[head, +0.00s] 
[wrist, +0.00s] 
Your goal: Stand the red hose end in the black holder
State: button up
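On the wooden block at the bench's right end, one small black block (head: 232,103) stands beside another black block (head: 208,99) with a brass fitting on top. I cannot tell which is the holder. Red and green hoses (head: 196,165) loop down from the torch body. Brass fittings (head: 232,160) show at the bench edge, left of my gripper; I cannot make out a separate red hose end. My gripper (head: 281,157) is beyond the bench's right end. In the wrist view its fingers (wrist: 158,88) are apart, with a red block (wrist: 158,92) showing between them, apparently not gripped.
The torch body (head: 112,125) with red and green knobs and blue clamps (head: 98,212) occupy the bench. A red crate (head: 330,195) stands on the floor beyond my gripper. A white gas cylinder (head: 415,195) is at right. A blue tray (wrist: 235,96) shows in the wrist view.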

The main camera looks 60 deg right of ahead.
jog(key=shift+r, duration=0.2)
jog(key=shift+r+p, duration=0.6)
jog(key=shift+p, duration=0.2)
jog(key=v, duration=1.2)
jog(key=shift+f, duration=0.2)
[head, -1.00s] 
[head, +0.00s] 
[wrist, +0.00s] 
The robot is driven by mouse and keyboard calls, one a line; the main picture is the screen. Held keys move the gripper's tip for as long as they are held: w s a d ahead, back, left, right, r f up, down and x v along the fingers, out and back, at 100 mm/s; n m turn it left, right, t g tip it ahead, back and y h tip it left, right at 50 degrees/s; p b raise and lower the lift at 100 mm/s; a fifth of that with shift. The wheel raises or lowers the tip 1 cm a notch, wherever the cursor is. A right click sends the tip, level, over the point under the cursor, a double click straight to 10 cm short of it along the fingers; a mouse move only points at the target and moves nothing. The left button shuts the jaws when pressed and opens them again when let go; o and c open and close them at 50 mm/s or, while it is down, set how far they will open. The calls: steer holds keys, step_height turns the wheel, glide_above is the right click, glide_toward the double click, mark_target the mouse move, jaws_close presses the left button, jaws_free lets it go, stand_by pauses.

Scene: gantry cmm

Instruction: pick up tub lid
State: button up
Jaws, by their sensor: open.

*What you are asked to do*.
Exactly and exclusively, repeat the lines from the line that contains "Instruction: pick up tub lid" through the end of the records, both ends included.

*Task solution*.
Instruction: pick up tub lid
State: button up
Jaws, by their sensor: open.

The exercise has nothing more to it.